There’s a lot of poignancy in some of those final scenes, particularly when the show is closing. Nothing runs forever, right? The only chorus line you can depend on this business is the one at un-em-ploy-ment! Lately I’ve been thinking of opening a dance studio – am I copping out or am I growing up? “But if today were the day you had to stop dancing, how would you feel?” Cue gulps of emotion from both stage and audience. Miss Hamilton-Barritt delivers the true message of the show with “What I Did For Love” as tears run down the faces of her colleagues surrounding her. It soars, as it always does, when the chorus comes in, and she completes the song with all the emotional intensity of that final night, an intensity so strong that she has to give way to the tears immediately afterwards.

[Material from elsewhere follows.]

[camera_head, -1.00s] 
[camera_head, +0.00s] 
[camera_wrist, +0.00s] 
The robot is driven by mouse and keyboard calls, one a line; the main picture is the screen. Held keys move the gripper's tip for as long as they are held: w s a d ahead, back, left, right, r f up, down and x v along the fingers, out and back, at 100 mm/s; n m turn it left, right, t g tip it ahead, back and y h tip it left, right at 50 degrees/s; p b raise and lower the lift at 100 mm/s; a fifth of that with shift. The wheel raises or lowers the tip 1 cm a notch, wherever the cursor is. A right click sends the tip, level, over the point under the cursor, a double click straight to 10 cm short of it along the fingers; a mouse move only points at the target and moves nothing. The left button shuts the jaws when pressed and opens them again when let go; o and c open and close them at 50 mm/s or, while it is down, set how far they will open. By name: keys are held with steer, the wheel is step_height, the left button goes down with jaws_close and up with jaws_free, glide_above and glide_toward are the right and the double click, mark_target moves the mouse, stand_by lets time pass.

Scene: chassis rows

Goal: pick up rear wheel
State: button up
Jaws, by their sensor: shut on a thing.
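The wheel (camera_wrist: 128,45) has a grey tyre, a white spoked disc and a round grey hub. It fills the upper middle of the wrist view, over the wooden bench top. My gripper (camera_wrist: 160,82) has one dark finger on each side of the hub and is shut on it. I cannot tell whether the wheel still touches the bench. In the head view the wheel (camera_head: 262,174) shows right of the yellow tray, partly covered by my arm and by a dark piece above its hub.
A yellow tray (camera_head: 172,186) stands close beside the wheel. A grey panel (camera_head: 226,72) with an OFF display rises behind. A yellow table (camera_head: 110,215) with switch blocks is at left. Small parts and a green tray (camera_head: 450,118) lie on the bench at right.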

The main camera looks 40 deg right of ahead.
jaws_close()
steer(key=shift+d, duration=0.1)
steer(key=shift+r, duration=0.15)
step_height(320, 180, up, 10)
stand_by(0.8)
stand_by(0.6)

When Zach makes his final choice of four and four, Harry Francis turns his tears of emotion into tears of victory for Mike’s success, Ed Currie hides his face and Simon Hardwick simply crumples up with emotion. Naturally it was a full standing ovation for the finale, and for Scarlett Strallen and Leigh Zimmerman’s final messages of gratitude from the stage. Leigh Zimmerman really summed it up with her final words – “don’t cry that it’s ended, smile because it happened – it’s what we did for love.” The end of the line? For today, maybe, at the Palladium. But for anyone who’s been personally affected by this show, the memories, the emotions and the associations that have formed over the past seven months will remain.